DATASET EXCERPT →
★ ★ ★ ★ ★ ★ ★
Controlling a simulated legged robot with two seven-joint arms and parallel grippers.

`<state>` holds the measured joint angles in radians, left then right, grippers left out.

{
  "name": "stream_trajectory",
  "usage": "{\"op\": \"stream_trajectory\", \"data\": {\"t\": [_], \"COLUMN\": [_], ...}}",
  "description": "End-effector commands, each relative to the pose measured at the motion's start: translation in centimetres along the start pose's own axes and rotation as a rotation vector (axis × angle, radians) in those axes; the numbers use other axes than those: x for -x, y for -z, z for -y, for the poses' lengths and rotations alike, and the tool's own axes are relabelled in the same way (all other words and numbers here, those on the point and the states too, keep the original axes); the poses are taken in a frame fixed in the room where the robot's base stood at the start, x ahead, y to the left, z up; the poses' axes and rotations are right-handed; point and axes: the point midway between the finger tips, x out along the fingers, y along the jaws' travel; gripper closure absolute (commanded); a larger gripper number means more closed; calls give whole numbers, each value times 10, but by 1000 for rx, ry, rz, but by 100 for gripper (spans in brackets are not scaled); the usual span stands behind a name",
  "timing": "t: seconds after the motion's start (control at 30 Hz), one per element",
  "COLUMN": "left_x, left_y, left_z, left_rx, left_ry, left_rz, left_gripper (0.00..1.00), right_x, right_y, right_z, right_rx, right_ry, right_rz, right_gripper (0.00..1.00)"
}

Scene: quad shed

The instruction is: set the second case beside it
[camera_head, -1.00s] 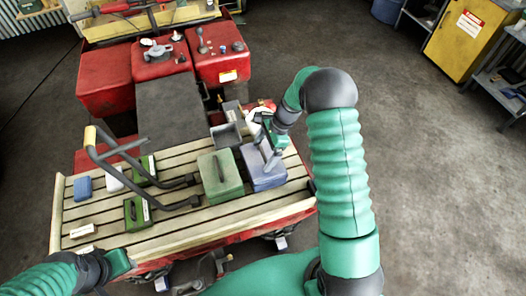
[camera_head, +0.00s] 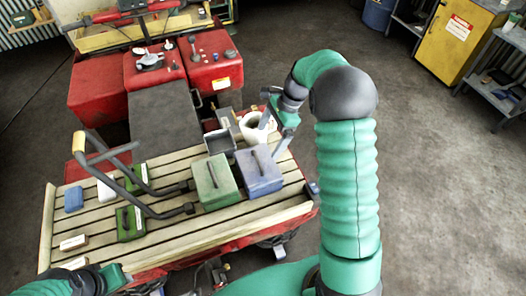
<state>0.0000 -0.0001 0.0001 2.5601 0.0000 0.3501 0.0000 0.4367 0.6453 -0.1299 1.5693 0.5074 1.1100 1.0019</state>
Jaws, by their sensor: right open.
★ ★ ★ ★ ★ ★ ★
WHAT TO WORK ON →
Exactly restate the lines from the beginning of the data through the line with "[camera_head, +0.00s]", and no others, keeping pictures out.

SOLUTION →
Controlling a simulated legged robot with two seven-joint arms and parallel grippers.

`<state>` holds the measured joint angles in radians, left then right, grippers left out.

{
  "name": "stream_trajectory",
  "usage": "{\"op\": \"stream_trajectory\", \"data\": {\"t\": [_], \"COLUMN\": [_], ...}}",
  "description": "End-effector commands, each relative to the pose measured at the motion's start: translation in centimetres along the start pose's own axes and rotation as a rotation vector (axis × angle, radians) in those axes; the numbers use other axes than those: x for -x, y for -z, z for -y, for the poses' lengths and rotations alike, and the tool's own axes are relabelled in the same way (all other words and numbers here, those on the point and the states too, keep the original axes); the poses are taken in a frame fixed in the room where the robot's base stood at the start, x ahead, y to the left, z up; the poses' axes and rotations are right-handed; point and axes: the point midway between the finger tips, x out along the fingers, y along the jaws' travel; gripper closure absolute (commanded); a larger gripper number means more closed; calls give whole numbers, each value times 10, but by 1000 for rx, ry, rz, but by 100 for gripper (spans in brackets are not scaled); the usual span stands behind a name",
  "timing": "t: seconds after the motion's start (control at 30 Hz), one per element",
  "COLUMN": "left_x, left_y, left_z, left_rx, left_ry, left_rz, left_gripper (0.00..1.00), right_x, right_y, right_z, right_rx, right_ry, right_rz, right_gripper (0.00..1.00)"
}

Scene: quad shed

The instruction is: set the second case beside it
[camera_head, -1.00s] 
[camera_head, +0.00s] 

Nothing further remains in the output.